Visually, nothing should change but your shapes should be now nicely chopped into pieces.

Step 8

Now grab the Direct Selection Tool (A) and focus your attention on the most top set of ellipses. Alt-Click the sickle-like shape and hit Delete of Backspace to do away with it. You should be left with something that will later resemble an angled disc.

Repeat this step for the remaining groups of ellipses until you get something which resembles the image below:

Step 9

Ok, we have the basis of the artwork, now let's add some colors. You can use those I propose here but feel free to pick your own.

We'll start with the little pieces giving the illusion of perspective. Select them successively with your Direct Selection Tool, change their stroke color to none and the fill to the following values:

  • #FF2C85
  • #F42DF7
  • #662DEF
  • #2F49E7
  • #31A0DE
  • #31DEC5
  • #33CE4A
  • #7BC636

This is the effect you should be looking for:

Step 10

The edges have some definition, now let's get to coloring the interiors of our rings.

Create eight gradients and apply them to the ellipses. All gradients are made of our eight base colors ranging from 100% opaque to fully translucent color. Use the Gradient Tool (G) to squish and reposition the gradients. Image below shows the desired outcome:

Step 11

This is starting to look like something but still could be better. Using the Direct Selection Tool (A) select the most top ellipse, go to Effect menu and choose Stylize > Inner Glow. Set the mode to Screen, opacity to 50%, blur to 10px and pick a nice light color matching the gradient. Of course I encourage you to go ahead and experiment here.

Repeat this step for the remaining ellipses to achieve this subtle effect:

Step 12

Create a new layer and position it under the "circle layer". Place a 1000px by 1000px rectangle, fill it with a subtle grey radial gradient and lock the layer. At this point certain parts of the sphere may appear to dark or too light - feel free to adjust that to you liking. Generally, this is what it could look like:

Step 13

Direct your attention to the Layers palette Grab the "circle" layer and drag it onto the top of the stack. Select the big ellipse, copy it and Past it in Front (Control + F) three times. Fill the one on the bottom with a gradient ranging from 100% white to translucent white and change its stroke to none. Adjust the position of the gradient with the Gradient Tool. Reduce opacity of the ellipse to 60%.

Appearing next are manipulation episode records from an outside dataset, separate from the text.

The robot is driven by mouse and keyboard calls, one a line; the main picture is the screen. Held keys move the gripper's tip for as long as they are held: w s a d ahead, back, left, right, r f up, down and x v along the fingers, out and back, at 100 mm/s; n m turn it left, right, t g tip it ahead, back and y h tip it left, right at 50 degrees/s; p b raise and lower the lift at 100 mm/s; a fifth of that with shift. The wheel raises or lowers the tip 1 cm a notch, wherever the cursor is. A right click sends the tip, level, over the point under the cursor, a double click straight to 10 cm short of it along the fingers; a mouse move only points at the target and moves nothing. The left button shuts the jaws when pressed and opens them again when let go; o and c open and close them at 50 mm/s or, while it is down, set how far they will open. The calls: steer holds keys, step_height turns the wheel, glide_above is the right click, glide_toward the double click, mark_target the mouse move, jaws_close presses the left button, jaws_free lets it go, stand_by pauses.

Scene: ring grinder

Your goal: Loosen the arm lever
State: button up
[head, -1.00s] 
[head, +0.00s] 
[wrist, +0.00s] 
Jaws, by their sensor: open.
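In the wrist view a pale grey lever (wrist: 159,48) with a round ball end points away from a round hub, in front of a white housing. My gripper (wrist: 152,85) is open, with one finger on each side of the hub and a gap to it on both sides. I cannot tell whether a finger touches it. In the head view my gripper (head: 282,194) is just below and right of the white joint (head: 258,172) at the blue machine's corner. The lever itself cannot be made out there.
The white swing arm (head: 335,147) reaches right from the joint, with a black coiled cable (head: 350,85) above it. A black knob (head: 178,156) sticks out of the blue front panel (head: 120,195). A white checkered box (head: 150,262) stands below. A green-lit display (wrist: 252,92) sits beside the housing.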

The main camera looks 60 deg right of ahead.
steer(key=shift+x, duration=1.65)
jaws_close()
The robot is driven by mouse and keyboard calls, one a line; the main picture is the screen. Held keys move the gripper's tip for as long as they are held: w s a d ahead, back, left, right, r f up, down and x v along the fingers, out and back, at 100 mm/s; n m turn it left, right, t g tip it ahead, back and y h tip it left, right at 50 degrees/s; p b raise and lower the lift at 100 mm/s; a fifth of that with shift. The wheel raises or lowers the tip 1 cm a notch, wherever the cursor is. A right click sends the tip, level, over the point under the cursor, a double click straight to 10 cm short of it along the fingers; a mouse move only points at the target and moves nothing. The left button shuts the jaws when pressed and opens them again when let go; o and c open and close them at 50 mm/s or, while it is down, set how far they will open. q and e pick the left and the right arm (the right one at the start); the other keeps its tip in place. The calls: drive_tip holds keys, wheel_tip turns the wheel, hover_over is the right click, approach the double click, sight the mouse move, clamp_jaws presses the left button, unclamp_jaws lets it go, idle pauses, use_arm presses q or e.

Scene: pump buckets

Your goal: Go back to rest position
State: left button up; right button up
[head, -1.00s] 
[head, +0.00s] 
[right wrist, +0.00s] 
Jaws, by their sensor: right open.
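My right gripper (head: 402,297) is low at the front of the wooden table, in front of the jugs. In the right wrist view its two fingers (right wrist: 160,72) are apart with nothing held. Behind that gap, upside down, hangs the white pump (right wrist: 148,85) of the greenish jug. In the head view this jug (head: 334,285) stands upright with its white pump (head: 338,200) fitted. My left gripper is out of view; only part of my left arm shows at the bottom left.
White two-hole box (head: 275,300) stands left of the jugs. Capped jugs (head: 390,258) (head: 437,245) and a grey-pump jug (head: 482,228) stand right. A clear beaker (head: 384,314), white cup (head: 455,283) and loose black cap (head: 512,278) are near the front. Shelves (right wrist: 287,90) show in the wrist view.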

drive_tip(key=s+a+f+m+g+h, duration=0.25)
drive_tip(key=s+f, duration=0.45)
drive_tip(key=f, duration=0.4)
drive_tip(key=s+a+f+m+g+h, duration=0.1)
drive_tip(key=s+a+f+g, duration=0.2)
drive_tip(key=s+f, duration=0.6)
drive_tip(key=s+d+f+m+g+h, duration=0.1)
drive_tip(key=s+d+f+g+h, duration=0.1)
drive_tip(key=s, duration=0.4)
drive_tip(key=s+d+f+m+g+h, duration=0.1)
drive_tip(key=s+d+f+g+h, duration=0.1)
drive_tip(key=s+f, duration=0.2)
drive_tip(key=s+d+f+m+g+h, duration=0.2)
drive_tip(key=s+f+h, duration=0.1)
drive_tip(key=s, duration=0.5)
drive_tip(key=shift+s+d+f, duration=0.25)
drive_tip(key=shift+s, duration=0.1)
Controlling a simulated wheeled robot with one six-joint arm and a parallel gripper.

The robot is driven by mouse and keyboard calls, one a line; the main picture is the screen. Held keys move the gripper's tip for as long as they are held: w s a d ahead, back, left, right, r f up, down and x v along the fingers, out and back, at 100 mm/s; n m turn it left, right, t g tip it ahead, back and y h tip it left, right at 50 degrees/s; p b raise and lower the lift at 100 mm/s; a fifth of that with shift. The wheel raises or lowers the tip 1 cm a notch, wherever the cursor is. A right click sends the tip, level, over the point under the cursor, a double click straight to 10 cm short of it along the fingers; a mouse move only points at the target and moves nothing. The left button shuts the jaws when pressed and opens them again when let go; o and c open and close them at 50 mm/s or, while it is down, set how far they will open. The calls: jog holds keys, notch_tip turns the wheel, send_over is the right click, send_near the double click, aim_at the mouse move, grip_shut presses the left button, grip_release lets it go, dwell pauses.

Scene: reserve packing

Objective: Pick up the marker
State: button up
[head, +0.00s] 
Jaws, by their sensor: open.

Select the next ellipse and apply a similar gradient to it, this time positioning it away from the center of the sphere to give an impression of glow. Reduce its opacity to 30%.

Fill the third ellipse with a pink gradient similarly to the previous one but here change its blend mode to Color and set its opacity to 60%. Fill the last ellipse with the lime gradient, change its blend mode to Color and set its opacity to 60%. Use the images below for reference:

Step 14

Create a new layer, call it "highlights" and place it on top of the stack. Using your Pen Tool (P) draw couple curvy shapes. Fill them with a subtle white gradient to give your sphere a glossy surface. Reduce their opacity (I used 40% for a stronger and 10% for a lighter highlight) and position them around the sphere. Done and done!


Your colorful sphere is ready. Now you can include the name of your brand, drop a shadow, add reflections and whatnot. You can even overhaul the whole shape and apply this technique to many other figures - hexahedrons, bottles, cylinders and so on!